* start *

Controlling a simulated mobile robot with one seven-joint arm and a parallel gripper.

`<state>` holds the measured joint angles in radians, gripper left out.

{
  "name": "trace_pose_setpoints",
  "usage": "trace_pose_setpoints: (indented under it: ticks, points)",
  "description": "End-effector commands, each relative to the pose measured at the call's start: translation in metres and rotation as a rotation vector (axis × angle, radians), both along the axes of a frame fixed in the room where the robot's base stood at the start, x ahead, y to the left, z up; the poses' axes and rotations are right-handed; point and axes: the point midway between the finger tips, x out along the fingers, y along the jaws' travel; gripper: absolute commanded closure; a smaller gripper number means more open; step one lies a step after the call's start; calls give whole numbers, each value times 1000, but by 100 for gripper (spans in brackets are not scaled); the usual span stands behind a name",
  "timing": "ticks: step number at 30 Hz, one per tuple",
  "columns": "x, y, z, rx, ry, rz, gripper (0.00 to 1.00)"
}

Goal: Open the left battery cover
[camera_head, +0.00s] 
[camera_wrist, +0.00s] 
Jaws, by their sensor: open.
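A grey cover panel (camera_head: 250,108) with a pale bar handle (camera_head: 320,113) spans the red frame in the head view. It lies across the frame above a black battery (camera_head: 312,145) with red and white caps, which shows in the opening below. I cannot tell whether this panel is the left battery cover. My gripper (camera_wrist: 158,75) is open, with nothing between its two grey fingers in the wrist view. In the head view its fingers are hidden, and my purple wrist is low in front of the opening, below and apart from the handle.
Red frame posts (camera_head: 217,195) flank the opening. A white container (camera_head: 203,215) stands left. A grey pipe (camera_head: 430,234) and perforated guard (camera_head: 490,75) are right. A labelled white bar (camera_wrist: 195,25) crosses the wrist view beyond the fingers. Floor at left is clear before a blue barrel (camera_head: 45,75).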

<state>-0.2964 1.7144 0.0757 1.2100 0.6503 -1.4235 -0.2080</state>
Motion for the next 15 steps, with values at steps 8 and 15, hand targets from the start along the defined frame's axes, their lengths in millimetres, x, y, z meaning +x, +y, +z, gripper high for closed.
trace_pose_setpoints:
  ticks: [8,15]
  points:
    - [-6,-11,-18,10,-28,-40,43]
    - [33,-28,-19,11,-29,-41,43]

* end *

● **Exercise**: Repeat the data above exactly.

● **Exercise result**:
Controlling a simulated mobile robot with one seven-joint arm and a parallel gripper.

`<state>` holds the measured joint angles in radians, gripper left out.

{
  "name": "trace_pose_setpoints",
  "usage": "trace_pose_setpoints: (indented under it: ticks, points)",
  "description": "End-effector commands, each relative to the pose measured at the call's start: translation in metres and rotation as a rotation vector (axis × angle, radians), both along the axes of a frame fixed in the room where the robot's base stood at the start, x ahead, y to the left, z up; the poses' axes and rotations are right-handed; point and axes: the point midway between the finger tips, x out along the fingers, y along the jaws' travel; gripper: absolute commanded closure; a smaller gripper number means more open; step one lies a step after the call's start; calls give whole numbers, each value times 1000, but by 100 for gripper (spans in brackets are not scaled); the usual span stands behind a name",
  "timing": "ticks: step number at 30 Hz, one per tuple",
  "columns": "x, y, z, rx, ry, rz, gripper (0.00 to 1.00)"
}

Goal: Open the left battery cover
[camera_head, +0.00s] 
[camera_wrist, +0.00s] 
Jaws, by their sensor: open.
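A grey cover panel (camera_head: 250,108) with a pale bar handle (camera_head: 320,113) spans the red frame in the head view. It lies across the frame above a black battery (camera_head: 312,145) with red and white caps, which shows in the opening below. I cannot tell whether this panel is the left battery cover. My gripper (camera_wrist: 158,75) is open, with nothing between its two grey fingers in the wrist view. In the head view its fingers are hidden, and my purple wrist is low in front of the opening, below and apart from the handle.
Red frame posts (camera_head: 217,195) flank the opening. A white container (camera_head: 203,215) stands left. A grey pipe (camera_head: 430,234) and perforated guard (camera_head: 490,75) are right. A labelled white bar (camera_wrist: 195,25) crosses the wrist view beyond the fingers. Floor at left is clear before a blue barrel (camera_head: 45,75).

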<state>-0.2964 1.7144 0.0757 1.2100 0.6503 -1.4235 -0.2080</state>
Motion for the next 15 steps, with values at steps 8 and 15, hand targets from the start along the defined frame's axes, their lengths in millimetres, x, y, z meaning +x, +y, +z, gripper high for closed.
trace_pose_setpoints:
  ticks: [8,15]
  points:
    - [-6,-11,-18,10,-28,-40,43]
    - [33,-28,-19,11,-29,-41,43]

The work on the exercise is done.